### TASK DETAILS
List, from the lines below, each one with "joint" in it.

### RECORDED INFORMATION
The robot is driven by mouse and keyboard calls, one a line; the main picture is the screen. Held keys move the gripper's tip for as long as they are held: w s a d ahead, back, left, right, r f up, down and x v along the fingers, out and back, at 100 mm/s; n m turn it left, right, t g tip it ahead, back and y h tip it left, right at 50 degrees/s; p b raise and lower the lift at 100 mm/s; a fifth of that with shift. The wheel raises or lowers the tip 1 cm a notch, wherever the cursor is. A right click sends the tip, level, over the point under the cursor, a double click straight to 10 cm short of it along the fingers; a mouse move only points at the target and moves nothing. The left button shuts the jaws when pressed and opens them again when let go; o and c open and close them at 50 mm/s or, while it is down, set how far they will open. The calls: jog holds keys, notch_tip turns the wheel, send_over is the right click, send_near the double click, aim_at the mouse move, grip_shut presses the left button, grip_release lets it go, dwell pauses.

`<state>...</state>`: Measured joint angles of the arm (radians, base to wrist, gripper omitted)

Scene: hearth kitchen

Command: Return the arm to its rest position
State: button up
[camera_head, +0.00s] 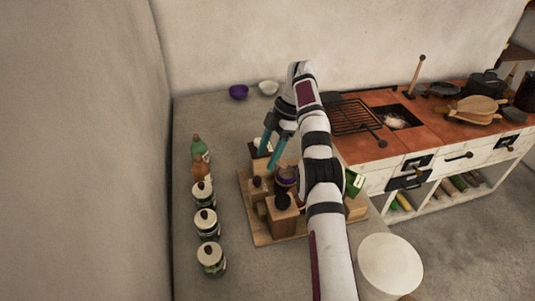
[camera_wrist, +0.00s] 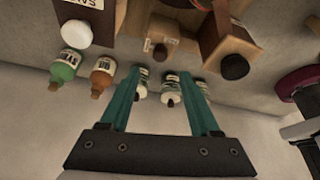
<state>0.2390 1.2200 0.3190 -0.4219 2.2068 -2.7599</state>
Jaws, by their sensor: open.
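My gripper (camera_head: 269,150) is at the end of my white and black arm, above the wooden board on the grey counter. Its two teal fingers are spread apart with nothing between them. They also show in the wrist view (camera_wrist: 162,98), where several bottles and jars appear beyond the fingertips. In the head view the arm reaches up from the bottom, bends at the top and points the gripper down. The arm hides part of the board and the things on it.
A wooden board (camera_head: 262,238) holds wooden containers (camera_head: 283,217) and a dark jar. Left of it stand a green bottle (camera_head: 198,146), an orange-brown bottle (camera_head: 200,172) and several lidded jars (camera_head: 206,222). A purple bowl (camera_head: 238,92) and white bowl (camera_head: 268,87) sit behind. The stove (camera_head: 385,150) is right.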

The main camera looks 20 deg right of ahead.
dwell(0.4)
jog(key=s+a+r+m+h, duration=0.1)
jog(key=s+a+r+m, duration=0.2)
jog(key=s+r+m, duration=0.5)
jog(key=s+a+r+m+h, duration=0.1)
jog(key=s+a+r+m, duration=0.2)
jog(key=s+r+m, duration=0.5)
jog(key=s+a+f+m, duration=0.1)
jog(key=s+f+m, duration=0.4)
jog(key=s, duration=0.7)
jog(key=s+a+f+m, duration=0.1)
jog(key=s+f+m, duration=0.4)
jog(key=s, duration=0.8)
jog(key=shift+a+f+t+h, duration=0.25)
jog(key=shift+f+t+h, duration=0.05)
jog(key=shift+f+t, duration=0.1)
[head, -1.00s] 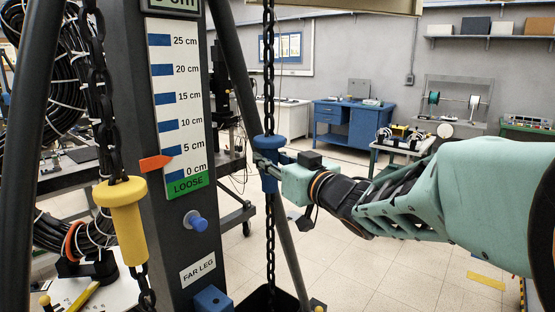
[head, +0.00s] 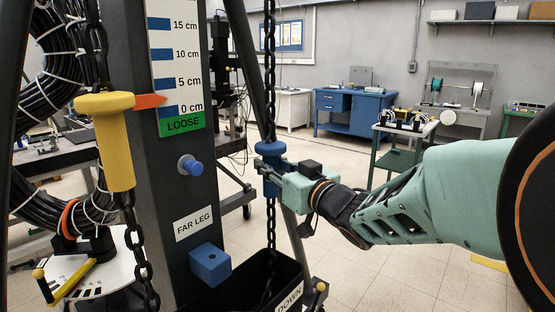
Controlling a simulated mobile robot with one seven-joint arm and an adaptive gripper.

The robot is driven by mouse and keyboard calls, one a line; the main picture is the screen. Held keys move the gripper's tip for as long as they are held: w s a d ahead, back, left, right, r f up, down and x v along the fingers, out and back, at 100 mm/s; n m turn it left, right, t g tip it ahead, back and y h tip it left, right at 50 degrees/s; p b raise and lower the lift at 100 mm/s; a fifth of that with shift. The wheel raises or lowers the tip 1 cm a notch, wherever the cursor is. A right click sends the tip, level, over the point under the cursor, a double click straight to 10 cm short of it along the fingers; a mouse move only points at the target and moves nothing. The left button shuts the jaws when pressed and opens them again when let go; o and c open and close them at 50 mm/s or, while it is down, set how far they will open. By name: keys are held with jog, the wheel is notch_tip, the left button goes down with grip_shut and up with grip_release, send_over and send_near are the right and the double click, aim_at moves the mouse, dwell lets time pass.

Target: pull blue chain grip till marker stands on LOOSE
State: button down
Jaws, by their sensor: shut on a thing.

### SOLUTION TO THE EXERCISE
`<state>...</state>`: Measured joint angles of the arm (radians, base to wrist, gripper omitted)
Controlling a simulated mobile robot with one seven-joint arm and an adaptive gripper.

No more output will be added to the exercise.